Upgrading access routes
So that access routes to the base tunnels can likewise match the increasing demand, Switzerland is investing a further CHF 1.7 billion (current costs including interest and VAT), essentially on new signalling that will allow trains to run in quicker succession.
Switzerland has agreed on international treaties with Germany (1996) and Italy (1999) for upgrades to access routes in neighbouring countries. It was decided that the German Rhine valley route and the various Italian access routes should be upgraded for the NRLA “to keep pace with demand”. This work is in progress and is reviewed regularly by bilateral committees.

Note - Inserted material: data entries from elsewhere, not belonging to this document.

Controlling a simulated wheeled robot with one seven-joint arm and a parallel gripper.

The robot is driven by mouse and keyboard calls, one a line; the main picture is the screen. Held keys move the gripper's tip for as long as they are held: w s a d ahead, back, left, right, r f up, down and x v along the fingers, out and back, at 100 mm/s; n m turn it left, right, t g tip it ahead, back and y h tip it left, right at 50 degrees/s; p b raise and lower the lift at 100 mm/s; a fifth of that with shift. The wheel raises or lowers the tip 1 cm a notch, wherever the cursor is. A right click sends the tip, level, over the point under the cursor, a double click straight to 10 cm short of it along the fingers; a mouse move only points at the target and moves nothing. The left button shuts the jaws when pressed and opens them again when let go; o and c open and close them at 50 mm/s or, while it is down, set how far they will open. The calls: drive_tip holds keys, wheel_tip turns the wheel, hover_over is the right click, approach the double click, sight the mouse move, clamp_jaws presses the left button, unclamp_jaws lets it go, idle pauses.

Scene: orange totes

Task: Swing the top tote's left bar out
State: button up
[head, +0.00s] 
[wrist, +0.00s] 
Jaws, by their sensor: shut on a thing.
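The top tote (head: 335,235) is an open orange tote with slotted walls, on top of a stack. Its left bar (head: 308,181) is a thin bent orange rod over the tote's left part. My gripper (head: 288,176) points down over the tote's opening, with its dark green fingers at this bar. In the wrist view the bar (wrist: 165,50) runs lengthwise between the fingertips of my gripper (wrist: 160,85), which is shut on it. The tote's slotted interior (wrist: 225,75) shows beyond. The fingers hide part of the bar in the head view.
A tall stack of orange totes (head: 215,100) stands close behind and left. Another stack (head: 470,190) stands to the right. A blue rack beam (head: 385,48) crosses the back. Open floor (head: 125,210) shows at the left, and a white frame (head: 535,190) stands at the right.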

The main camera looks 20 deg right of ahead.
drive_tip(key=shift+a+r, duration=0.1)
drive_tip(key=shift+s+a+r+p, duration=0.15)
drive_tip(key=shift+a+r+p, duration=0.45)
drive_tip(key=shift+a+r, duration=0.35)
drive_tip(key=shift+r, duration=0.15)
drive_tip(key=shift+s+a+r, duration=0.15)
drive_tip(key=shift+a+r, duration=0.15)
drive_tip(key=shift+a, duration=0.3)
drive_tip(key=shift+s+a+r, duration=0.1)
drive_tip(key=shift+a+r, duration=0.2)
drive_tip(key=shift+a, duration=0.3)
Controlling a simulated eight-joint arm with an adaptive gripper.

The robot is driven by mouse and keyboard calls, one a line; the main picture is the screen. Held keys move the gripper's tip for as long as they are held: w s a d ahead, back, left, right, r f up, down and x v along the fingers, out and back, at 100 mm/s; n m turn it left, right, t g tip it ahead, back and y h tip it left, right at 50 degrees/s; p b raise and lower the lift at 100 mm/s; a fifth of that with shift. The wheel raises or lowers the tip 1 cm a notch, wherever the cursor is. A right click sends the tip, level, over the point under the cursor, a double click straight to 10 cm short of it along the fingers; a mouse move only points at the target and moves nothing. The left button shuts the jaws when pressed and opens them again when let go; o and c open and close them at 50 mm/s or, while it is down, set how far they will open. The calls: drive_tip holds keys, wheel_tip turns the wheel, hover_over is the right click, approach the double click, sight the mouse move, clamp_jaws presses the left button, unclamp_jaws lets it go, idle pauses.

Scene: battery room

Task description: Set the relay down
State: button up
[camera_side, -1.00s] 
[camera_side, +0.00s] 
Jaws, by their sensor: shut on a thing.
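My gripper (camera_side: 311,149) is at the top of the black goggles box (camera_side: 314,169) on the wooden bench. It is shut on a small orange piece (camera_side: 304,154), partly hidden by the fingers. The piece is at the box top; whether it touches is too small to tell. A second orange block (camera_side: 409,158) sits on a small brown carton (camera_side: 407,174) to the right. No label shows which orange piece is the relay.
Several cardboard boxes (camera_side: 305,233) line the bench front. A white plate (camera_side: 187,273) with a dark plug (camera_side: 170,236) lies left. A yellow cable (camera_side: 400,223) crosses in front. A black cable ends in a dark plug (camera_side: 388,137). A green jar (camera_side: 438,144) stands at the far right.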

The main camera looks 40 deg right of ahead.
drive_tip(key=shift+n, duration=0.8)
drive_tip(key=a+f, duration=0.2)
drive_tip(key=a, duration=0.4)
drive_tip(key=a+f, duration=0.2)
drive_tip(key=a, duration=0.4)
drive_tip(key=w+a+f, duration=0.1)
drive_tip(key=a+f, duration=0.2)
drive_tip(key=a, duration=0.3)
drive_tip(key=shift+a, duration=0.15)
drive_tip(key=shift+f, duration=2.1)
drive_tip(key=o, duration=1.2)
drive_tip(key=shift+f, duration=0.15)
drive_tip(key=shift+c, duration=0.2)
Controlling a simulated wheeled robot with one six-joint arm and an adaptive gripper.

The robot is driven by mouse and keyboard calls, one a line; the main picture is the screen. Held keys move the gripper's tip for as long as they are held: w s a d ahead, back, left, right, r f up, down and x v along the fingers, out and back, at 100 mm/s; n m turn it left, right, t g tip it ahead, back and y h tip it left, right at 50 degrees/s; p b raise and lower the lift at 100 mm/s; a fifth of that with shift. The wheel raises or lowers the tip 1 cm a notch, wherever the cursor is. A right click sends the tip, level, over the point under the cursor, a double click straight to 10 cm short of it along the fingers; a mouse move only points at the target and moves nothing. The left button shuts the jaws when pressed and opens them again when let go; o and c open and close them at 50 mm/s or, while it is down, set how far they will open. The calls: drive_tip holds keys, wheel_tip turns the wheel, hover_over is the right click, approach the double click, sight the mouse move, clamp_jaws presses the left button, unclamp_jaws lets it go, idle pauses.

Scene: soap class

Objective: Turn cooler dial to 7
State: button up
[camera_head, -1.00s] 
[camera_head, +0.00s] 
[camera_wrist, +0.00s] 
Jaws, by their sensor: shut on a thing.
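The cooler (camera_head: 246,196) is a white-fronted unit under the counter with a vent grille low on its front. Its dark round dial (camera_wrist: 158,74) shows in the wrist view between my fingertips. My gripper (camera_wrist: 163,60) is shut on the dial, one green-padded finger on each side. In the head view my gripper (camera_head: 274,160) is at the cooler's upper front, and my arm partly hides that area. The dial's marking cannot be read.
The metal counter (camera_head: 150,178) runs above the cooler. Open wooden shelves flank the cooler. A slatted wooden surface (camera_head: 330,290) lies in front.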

In addition, a number of obstacles are being overcome at home and in northern Italy enabling taller and longer trains to operate. Whilst the base tunnels and the Lötschberg base line are already designed for loading semitrailers with a 4m corner height, this was not possible on the access routes for the Gotthard axis. In 2014 the government therefore commissioned the modification of various tunnels, platform roofs and overhead lines. This will facilitate through traffic on the Swiss North-South axis by the end of 2020 of containers and semitrailers with a 4m corner height. This is important, as combined transport with a 4m corner height is a rapidly growing segment. Switzerland is also financing corresponding profile modifications on the Italian Luino line so that important 4m transport loading terminals can be completed on time.